PROBLEM STATEMENT: Please restate, exactly as written, the lines running from the beginning of the material through the line that has "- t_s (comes" in it.

DATASET EXCERPT:
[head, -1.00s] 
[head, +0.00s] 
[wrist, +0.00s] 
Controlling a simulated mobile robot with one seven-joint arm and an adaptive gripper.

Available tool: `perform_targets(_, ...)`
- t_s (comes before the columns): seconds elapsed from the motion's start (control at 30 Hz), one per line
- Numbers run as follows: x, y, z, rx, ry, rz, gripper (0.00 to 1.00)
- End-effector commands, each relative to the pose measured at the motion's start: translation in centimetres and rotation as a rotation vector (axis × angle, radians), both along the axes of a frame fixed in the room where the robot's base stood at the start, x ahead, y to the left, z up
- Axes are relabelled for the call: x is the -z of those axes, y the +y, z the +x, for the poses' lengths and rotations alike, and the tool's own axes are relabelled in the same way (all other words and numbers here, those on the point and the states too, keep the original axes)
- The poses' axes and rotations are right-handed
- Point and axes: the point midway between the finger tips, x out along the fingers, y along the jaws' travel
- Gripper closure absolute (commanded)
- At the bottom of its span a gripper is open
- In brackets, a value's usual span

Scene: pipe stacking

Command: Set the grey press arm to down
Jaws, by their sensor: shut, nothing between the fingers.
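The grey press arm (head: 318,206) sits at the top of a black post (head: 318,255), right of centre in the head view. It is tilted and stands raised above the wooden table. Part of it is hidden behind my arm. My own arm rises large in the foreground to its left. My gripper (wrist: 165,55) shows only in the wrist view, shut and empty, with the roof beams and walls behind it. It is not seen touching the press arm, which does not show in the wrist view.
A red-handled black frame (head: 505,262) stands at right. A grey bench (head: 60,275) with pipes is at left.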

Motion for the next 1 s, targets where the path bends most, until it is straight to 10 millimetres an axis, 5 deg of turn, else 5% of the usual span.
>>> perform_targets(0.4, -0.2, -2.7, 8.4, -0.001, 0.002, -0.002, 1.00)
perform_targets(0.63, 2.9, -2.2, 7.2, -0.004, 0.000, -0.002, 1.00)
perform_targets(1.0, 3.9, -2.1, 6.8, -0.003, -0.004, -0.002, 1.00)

RESPONSE FOR THIS EXERCISE:
[head, -1.00s] 
[head, +0.00s] 
[wrist, +0.00s] 
Controlling a simulated mobile robot with one seven-joint arm and an adaptive gripper.

Available tool: `perform_targets(_, ...)`
- t_s (comes before the columns): seconds elapsed from the motion's start (control at 30 Hz), one per line

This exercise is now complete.